As far as I can tell, the only artist in the lineup who hasn’t been here in a good while is Lewis, and Ninja Sex Party appears to be making its first Madison stop. Garbage, whose Madison connection we are all legally required to bang on about until the end of time, are a fun and symbolic part of the venue’s fall lineup, but even then, we still get to hear Shirley Manson say “Madison, it’s so good to be home!” in a melodious Scottish accent every few years as it is.

This is a lineup that plays it down the middle, doesn’t give Live Nation shareholders too much to sweat about (nothing says “playing it safe” like booking the admittedly gifted Lake Street Dive), and largely reshuffles a segment of a fairly typical fall concert lineup in Madison. For the moment, it’s as if the approach that has worked for FPC Live at Breese Stevens Field will simply be expanded to an indoor space, with maybe a bit less emphasis on classic rock. And as at Breese Stevens, at least a handful of these shows will be quite good.

The Sylvee does have its advantages. It was designed and built as a music venue from the start, whereas lots of other venues in town, including the similarly sized Orpheum, have been retrofitted for live music. The Sylvee’s impact beyond this fall could be more surprising. Remember when the Majestic Theatre reopened under new ownership in 2007? Most of us weren’t impressed with the initial lineup, but pretty soon the venue was playing a formidable role in the live-music calendar. In our defense, the Majestic’s grand reopening bash featured a headlining performance from Mandy Moore, but it still illustrates that it takes more than a few months to know what a venue is really going to be.

Frank Productions rolled out plans for the new venue amid an acrimonious spat over control of the Orpheum. Now it’s a rebranded, Live Nation-controlled company called FPC Live, which owns The Sylvee and controls booking at the Orpheum, so it’s water under the bridge. Madison’s arguably gotten better at attracting touring bands, which has as much to do with the growing population and concert organizers stepping up their ambition as it does with changes at any one venue. I’ve always wondered whether this was something Madison really needed, or just something Frank Productions really wanted.

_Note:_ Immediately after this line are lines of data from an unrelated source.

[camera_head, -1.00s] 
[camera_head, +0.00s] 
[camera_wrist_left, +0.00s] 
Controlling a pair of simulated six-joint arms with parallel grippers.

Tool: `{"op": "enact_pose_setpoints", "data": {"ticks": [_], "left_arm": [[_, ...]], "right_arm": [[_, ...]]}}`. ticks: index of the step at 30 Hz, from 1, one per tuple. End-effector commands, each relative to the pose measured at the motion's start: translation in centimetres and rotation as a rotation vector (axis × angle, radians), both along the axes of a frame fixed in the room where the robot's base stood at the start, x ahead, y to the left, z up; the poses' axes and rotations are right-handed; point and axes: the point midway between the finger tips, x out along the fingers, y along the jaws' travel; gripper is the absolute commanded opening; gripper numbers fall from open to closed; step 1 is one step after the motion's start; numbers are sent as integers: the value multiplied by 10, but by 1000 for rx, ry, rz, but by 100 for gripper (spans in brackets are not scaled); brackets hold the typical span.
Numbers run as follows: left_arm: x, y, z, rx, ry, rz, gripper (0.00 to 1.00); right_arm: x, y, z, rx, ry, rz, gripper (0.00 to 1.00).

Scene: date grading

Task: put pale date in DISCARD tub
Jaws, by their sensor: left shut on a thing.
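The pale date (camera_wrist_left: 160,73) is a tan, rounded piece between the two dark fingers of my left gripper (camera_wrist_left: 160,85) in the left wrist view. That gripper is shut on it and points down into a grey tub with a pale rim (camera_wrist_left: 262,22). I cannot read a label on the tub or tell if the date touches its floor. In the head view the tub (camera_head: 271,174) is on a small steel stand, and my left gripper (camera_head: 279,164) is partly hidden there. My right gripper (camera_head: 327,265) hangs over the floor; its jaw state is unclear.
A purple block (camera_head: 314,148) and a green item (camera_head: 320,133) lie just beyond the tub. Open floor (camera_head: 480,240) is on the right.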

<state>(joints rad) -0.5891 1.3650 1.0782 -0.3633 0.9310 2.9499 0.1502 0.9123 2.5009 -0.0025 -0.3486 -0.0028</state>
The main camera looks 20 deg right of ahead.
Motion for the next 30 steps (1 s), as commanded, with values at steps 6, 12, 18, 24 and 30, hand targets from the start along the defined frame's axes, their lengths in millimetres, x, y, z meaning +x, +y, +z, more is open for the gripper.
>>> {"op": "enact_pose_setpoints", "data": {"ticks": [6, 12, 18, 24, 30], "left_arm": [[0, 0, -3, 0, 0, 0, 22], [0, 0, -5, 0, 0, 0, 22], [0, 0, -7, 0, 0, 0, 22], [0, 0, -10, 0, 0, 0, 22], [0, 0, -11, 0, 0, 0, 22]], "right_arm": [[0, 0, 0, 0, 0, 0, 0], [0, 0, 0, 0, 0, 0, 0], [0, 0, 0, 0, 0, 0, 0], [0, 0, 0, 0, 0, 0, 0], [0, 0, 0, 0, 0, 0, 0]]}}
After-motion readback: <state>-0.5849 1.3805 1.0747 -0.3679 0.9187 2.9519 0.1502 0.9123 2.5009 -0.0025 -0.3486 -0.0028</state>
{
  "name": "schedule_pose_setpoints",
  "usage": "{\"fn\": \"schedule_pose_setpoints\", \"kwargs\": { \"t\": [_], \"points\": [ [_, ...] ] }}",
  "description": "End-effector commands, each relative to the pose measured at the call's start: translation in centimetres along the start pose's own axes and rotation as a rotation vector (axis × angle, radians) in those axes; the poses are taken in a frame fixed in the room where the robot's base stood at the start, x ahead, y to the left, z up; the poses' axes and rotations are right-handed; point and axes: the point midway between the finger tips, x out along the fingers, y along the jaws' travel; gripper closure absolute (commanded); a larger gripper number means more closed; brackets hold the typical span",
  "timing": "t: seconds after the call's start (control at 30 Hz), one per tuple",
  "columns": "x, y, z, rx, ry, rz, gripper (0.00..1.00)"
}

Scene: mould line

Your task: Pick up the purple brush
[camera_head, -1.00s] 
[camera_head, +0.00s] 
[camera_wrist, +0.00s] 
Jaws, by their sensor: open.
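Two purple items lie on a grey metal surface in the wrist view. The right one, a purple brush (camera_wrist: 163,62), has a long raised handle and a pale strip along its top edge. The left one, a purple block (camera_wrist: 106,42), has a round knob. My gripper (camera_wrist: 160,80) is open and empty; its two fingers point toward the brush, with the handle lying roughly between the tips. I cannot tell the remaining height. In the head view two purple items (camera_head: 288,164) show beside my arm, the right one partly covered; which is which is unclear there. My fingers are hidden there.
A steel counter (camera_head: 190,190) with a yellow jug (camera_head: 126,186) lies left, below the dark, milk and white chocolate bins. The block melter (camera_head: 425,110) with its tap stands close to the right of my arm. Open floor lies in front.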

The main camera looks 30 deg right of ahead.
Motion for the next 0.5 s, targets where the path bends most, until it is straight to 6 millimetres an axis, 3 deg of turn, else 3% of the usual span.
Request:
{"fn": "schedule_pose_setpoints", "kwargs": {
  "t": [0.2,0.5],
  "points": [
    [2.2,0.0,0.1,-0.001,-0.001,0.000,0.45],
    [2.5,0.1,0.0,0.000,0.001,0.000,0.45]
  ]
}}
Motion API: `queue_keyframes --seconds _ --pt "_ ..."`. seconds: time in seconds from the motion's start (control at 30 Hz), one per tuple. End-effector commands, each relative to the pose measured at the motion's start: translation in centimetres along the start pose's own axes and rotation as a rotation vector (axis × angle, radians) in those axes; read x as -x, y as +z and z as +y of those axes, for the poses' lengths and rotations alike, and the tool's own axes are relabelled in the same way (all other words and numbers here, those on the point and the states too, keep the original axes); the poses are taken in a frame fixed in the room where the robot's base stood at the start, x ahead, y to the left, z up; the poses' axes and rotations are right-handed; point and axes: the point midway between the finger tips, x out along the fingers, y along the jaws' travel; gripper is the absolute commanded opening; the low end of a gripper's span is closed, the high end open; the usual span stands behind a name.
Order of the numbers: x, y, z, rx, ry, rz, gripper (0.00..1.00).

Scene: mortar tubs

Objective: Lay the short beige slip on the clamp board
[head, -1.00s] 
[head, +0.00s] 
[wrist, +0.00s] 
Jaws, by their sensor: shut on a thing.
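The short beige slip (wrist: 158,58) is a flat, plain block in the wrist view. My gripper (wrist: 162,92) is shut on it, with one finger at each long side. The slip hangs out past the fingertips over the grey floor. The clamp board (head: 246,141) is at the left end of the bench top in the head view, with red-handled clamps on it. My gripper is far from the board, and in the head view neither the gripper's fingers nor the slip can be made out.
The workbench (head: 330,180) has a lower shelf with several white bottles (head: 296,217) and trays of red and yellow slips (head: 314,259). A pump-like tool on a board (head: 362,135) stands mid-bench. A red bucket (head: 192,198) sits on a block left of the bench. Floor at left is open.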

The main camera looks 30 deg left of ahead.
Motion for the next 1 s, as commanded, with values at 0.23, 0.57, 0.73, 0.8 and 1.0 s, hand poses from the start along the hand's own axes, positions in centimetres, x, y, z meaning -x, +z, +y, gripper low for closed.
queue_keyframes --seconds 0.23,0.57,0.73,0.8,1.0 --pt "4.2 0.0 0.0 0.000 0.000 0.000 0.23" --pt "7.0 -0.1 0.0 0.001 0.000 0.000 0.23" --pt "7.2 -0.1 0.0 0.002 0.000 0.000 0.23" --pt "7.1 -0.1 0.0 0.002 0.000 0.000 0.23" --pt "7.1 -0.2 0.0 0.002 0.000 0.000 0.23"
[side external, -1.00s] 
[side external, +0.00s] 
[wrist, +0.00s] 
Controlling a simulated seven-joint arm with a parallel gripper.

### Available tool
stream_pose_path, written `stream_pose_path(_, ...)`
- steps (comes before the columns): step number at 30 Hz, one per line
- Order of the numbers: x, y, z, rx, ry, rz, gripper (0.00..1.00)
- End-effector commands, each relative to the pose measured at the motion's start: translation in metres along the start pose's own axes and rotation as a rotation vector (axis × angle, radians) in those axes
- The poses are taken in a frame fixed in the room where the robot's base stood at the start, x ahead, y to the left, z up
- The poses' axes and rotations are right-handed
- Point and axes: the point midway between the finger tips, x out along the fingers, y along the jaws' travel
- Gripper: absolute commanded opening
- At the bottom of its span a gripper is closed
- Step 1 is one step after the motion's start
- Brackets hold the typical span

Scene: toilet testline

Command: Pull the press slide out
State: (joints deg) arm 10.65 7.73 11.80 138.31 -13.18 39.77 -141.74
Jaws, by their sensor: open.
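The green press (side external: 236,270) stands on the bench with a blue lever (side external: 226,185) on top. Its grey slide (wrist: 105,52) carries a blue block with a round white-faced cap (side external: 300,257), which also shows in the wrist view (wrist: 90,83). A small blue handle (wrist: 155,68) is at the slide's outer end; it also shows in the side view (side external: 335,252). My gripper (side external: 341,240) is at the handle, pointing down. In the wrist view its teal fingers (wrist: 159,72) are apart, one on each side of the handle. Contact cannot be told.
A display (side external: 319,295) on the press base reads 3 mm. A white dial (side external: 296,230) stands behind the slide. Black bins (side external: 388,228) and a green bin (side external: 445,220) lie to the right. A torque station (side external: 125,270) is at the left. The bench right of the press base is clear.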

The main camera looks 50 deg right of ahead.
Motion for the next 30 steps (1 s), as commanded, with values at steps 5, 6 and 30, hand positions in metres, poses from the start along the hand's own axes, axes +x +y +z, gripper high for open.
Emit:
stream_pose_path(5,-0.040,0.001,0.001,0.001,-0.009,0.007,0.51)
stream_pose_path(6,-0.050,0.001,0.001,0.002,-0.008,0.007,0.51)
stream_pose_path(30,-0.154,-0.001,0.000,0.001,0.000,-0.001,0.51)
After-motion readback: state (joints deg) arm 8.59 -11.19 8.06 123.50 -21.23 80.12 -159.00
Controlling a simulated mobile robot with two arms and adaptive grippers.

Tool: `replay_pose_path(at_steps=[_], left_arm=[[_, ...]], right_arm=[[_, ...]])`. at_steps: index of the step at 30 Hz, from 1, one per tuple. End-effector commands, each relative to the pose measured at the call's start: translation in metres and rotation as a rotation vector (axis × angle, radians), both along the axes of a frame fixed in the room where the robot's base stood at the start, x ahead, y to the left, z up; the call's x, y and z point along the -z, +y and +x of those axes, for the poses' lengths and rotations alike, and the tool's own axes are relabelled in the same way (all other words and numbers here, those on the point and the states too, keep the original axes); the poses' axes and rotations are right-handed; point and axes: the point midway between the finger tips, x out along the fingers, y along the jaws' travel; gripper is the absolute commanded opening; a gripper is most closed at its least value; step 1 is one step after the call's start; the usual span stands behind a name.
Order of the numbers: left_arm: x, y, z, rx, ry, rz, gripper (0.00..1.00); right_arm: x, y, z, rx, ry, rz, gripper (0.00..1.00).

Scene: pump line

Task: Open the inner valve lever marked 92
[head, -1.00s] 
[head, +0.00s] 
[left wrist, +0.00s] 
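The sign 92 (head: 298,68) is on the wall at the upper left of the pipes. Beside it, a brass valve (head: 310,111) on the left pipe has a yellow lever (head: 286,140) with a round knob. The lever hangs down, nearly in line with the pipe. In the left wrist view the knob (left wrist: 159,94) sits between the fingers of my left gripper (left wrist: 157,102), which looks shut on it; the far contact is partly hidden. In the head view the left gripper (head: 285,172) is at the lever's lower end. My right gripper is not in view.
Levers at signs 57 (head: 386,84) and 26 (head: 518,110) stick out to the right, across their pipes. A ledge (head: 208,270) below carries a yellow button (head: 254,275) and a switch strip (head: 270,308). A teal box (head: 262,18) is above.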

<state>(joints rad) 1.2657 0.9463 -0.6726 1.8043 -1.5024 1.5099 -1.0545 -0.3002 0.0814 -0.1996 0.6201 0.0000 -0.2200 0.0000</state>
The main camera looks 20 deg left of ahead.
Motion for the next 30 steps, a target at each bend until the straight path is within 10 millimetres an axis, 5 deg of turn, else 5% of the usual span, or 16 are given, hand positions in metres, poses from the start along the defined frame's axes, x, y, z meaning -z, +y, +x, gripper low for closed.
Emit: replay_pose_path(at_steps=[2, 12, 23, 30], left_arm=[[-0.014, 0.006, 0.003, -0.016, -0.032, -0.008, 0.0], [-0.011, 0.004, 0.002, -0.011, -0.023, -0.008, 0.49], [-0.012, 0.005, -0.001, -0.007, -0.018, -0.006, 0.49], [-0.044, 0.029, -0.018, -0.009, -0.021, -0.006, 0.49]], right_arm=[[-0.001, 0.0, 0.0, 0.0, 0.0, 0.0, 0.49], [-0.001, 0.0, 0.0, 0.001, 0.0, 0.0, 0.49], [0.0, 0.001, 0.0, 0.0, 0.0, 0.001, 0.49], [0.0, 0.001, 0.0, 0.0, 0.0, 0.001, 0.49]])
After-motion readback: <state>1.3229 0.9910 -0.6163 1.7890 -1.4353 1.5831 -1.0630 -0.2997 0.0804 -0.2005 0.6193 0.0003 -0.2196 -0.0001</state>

The Sylvee is starting with about the lineup you’d expect—a few artistic high points, a generous serving of inoffensive safe bets, enough genre diversity to satisfy a few distinct audiences. Maybe it’ll take more chances with time, and at the very least Madison will hopefully have a nice new concert space to work with. But on this one, the folks who tell us not to fuss so much about all this change happening in Madison’s venue landscape might, for once, have a point. Let’s make sure to support smaller venues in town and give this big one time to carve out its role.